::: DATA ROWS

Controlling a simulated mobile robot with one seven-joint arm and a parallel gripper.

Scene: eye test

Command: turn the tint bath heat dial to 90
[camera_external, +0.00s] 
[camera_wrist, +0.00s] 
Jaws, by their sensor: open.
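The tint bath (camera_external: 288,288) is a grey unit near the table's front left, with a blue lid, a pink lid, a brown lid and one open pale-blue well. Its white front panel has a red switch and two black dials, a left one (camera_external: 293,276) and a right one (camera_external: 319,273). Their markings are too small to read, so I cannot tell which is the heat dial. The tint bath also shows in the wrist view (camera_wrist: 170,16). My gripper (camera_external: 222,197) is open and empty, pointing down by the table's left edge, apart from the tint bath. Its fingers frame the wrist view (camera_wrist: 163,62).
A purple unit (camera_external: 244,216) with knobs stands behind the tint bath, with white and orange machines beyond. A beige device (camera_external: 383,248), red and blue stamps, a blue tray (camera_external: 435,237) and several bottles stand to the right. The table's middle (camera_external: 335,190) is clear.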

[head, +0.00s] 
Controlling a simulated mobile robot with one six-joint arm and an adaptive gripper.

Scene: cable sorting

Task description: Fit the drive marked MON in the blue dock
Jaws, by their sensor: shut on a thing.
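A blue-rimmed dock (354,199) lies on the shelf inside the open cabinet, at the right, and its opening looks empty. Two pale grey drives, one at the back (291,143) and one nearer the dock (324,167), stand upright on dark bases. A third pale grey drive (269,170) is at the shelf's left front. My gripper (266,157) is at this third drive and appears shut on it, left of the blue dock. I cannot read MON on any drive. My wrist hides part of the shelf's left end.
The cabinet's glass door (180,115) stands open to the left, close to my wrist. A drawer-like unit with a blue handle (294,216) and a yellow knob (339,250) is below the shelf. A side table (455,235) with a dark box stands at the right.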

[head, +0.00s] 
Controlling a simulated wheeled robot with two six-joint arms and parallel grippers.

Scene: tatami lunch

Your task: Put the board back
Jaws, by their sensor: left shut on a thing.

::::::

== GIVEN INSTRUCTION ==
Copy out exactly the lines running from the one with "Controlling a simulated mobile robot with one six-joint" to the one with "Task description: Fit", including both ends, and nothing more.

== RESPONSE TO THIS EXERCISE ==
Controlling a simulated mobile robot with one six-joint arm and an adaptive gripper.

Scene: cable sorting

Task description: Fit the drive marked MON in the blue dock

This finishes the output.